The current state of philanthropy in America.
January 1, 1998
in this forum:
Are Americans now more concerned with humanitarian and social philanthropy than ever before? Does America's generosity derive from some national benevolence or is it representative of a failure by our government to provide a social safety net for the underprivileged? With respect to Mr. Soros' and Mr. Turner's philanthropic undertakings, do you believe that there is a danger with such large scale donations? With all the attention given to Soros and Turner, it seems to me that the "little man", the average American, has been grossly overlooked. Has not the average American also been giving more? What do you believe can explain the recent upturn in philanthropic donations? New wealth? New spirituality? Ernest McBride of St. Louis, MO, asks:
Are Americans now more concerned with humanitarian and social philanthropy than ever before?
The Independent Sector responds:It is difficult to actually measure whether Americans are more concerned about humanitarianism and philanthropy than ever before. History has shown us that Americans have always responded with generosity to human needs--whether it was through neighbor helping neighbor or groups organizing formally to meet public needs. However, it does seem that the year 1997 has brought increased media attention to philanthropy and possibly an increase in social concern.
For example, the Presidents' Summit on America's Future last spring brought presidential and celebrity attention to the importance of volunteering. The deaths of Princess Diana and Mother Theresa focused the public's attention on the significant charitable activities of these two very different yet generous public figures. And Ted Turner's announcement of his large gift brought renewed attention to the philanthropic activities of the very wealthy. For the first time several magazines are publishing lists of the top philanthropists along with lists of the wealthiest individuals. In addition, over the past two decades the number of nonprofit organizations registered with the IRS has nearly doubled as many individuals are organizing formally to serve their communities.
This increased media attention and increase in size of the nonprofit sector may indeed indicate that more Americans are concerned with making the world a better place. However, a constant finding in our research over the past ten years shows that a vast majority of Americans (over 80%) will respond favorably when personally asked to give and volunteer.

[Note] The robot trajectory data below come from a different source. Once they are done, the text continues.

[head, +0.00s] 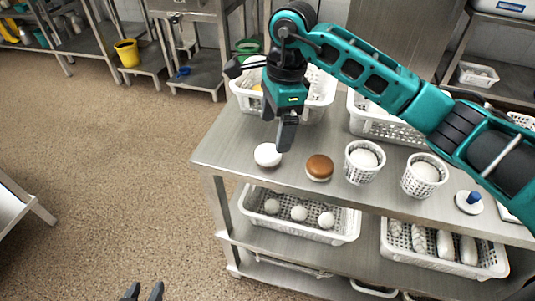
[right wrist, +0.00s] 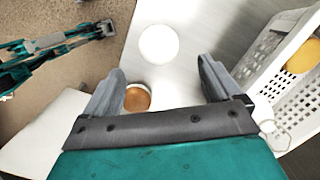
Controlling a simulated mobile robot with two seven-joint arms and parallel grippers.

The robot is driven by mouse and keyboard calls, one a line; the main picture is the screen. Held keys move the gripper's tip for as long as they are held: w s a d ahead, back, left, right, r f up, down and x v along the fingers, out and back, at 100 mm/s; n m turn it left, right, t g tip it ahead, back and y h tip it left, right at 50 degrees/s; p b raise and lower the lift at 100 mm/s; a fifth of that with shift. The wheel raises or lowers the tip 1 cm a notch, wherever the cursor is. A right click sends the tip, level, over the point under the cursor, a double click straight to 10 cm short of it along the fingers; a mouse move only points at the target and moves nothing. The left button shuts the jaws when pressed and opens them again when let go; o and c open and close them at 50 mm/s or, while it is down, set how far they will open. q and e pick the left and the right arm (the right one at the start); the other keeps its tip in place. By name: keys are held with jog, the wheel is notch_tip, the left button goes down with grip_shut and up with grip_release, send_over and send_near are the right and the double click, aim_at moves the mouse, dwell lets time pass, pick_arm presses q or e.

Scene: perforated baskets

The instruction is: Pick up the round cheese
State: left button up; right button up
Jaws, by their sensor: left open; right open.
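Two round pieces lie on the upper steel shelf: a white round cheese (head: 267,155) and a brown-topped round piece (head: 319,167) with a pale underside. My right gripper (head: 286,137) is open and empty, pointing down just behind and above the white cheese. In the right wrist view the white cheese (right wrist: 158,43) shows as a full disc beyond the open fingertips (right wrist: 160,72). The brown piece (right wrist: 138,97) shows there partly hidden by the left finger. My left gripper (head: 142,291) is open and empty at the bottom edge, over the floor.
Two perforated cups (head: 363,174) (head: 420,186) with white contents stand right of the brown piece. White baskets (head: 243,98) (head: 372,127) line the back of the shelf. A blue-knobbed white object (head: 468,205) is at right. Lower baskets (head: 345,237) hold white pieces. The shelf's front left is clear.

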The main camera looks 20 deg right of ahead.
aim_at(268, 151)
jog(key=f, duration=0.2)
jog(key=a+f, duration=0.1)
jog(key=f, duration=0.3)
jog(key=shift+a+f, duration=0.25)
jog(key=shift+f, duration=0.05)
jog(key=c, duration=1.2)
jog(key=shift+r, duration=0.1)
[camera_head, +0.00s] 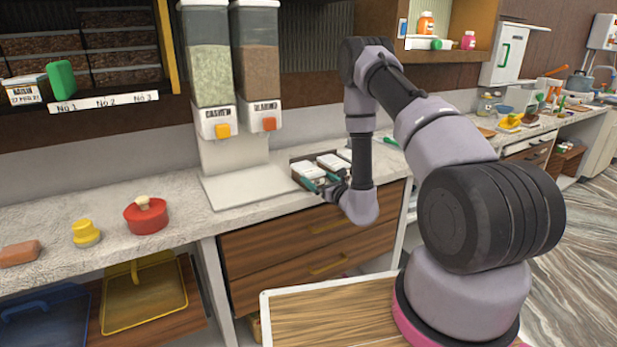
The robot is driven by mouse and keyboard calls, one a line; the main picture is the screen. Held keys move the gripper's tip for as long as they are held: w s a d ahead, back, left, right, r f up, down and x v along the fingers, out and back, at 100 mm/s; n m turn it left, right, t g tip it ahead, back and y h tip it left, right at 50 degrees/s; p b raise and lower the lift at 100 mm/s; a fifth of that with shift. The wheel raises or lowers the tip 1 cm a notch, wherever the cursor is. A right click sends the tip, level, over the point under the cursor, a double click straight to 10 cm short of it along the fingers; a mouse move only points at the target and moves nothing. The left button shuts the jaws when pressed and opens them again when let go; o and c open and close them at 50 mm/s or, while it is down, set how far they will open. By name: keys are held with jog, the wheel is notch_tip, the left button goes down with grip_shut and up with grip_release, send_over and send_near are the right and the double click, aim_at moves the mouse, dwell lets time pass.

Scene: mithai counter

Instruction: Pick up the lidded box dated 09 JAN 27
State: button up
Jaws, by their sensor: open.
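Small white-lidded boxes stand in a dark tray on the counter by the wall: one at the left (309,169), one in the middle (332,161), and part of another (345,154) behind my arm. No date can be read on them. My gripper (324,183) is open and low at the front of these boxes, its teal fingertips close to the left and middle ones. I cannot tell whether it touches either. Another lidded box (26,90) with a printed label sits on the left shelf; its small print is too blurred to read.
Two dispensers (210,60) (257,60) stand left of the boxes. A red lidded pot (146,215), a yellow-topped item (86,233) and a brown block (19,253) lie on the front left counter. A green item (61,80) is on the shelf. Counter between pot and dispensers is clear.

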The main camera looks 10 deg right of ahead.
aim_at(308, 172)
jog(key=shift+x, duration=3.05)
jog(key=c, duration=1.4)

Kathleen D. McCarthy, Director of the Center for the Study of Philanthropy, responds:
Americans have been concerned with the alleviation of poverty and want since the nation's inception. Unfortunately, the available statistics do not allow us to concretely track levels of giving and voluntarism beyond the last 30 years or so. However, the historical evidence reveals that church related giving and voluntarism to aid the sick, the aged, disadvantaged children and the poor became widespread beginning in the 1820s. During the period after the Civil War, a number of local, secular coalitions of organizations to aid the dependent and poor also appeared with increasing regularity, and by the 1920s, local and national nonprofit federations like United Charities and United Ways could be found in cities and towns across the nation. While voluntarism has been a constant part of American life for almost two centuries. giving has risen dramatically in the past thirty years. Gauged in constant dollars that have been adjusted for inflation, giving by Americans rose from an estimated $66 billion in 1966 to $120 billion in 1996. Approximately $12 billion of that is allocated for human services, a figure well below the sums donated for religious purposes [almost $70 billion], as well as education [$18 billion] and health [@$14 billion]. Several factors may account for the upsurge in giving, ranging from responses to government cutbacks to social welfare services, to the attractiveness of tax incentives in periods of economic prosperity. The effect of consciousness raising efforts like the Independent Sector's "Give Five" campaign, which encouraged Americans to give and volunteer more generously, have also helped to spur rising levels of generosity.